Part of the MS Partner benefits is a 10 user VS 2013 license, this is something you buy. However it works differently to retail versions which is probably what you have.

It's simple: pick the language that has the most intense energy/vibe around it. You will benefit from being at the front line of innovation and have the help of an enthusiastic community to back you up.

It's Javascript and Node.

Sorry if I'm harsh, but I think this is a terrible way to choose a programming language. It is suggesting a one size fits all approach, and I'm kind of disappointed to see a lot of languages thrown out without objective scrutiny.

Also, it could be foolhardy to pick just one for the next 10 years. When all you have is a hammer everything looks like a nail.

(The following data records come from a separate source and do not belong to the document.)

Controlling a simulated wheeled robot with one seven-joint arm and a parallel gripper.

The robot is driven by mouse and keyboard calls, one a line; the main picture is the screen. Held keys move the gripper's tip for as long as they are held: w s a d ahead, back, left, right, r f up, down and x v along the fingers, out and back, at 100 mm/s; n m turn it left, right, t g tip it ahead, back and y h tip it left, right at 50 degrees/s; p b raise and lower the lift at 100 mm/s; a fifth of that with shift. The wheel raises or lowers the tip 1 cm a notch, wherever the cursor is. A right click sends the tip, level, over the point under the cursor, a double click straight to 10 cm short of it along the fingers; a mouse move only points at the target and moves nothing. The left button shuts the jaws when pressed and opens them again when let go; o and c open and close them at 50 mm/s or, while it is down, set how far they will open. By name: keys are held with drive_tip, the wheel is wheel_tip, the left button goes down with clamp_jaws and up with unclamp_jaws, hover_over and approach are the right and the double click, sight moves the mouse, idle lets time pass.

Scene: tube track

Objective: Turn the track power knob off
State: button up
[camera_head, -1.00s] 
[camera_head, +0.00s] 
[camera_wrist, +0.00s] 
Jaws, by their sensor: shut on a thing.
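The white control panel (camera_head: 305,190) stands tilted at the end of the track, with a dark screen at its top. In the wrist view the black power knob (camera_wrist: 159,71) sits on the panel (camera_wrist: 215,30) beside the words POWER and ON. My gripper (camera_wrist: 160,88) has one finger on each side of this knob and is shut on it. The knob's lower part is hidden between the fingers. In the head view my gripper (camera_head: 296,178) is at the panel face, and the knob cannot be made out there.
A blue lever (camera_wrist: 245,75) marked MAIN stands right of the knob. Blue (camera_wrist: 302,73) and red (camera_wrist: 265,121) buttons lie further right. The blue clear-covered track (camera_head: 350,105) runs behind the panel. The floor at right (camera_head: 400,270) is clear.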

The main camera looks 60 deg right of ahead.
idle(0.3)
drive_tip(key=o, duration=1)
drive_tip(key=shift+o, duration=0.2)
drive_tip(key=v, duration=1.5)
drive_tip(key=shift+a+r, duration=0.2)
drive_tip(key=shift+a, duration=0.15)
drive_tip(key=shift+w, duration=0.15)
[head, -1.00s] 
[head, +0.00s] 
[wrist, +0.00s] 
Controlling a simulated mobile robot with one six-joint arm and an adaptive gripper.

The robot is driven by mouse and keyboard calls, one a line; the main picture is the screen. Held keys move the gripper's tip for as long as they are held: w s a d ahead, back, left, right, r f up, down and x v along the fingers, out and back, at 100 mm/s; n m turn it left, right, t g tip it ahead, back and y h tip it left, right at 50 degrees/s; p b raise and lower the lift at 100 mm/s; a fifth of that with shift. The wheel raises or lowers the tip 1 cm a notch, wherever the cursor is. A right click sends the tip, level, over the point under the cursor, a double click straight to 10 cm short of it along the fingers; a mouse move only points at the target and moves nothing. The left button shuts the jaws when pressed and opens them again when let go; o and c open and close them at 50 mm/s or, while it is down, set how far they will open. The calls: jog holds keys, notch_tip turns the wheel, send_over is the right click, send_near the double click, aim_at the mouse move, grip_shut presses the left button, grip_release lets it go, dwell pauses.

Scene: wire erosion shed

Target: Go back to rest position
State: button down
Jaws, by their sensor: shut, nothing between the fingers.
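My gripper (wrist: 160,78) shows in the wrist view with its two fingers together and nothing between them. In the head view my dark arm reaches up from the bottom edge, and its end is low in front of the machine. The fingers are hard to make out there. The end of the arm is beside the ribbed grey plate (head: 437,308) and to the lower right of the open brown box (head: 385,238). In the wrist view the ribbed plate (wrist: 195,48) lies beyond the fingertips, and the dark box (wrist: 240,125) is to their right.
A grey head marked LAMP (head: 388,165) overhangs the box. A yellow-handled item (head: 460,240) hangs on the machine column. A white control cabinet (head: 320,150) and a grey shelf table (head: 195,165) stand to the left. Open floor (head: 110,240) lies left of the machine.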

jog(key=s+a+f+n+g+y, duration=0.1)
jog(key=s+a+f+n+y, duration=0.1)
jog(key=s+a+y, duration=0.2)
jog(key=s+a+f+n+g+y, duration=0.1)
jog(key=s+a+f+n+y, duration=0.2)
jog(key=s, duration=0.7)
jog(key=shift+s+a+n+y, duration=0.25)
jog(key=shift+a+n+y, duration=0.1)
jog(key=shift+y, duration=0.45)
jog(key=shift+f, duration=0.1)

It might help to try to think of the specific constraints that you envision running into. How can your technology choice help address those concerns and simplify your stack or speed of development, or ability to hire talent? You should easily come up with over a dozen items that you will want to be able to address with your choice of technology.

What about Meteor (https://www.meteor.com/)? surely being funded should help longevity

My guess will be he will eventually arrive at Ruby on Rails or Laravel.

Not sure what kind of applications he expects to build, but picking a "Web" Framework for the next decade should probably also include a Javascript framework that allows more app-y websites. Clients are already falling for those.

Judging by how fast technology is evolving nowadays I can't even imagine what is going to happen in 10 years from now... We might not even have the Web... I don't think nowadays you can choose something for the next decade. Maybe for the next 2 years Maximum!

I think the web will be around in some form just about forever. I'm more bullish on the web being around 100 years from now in some recognizable form than I am on quite a few nation states or species of mammal.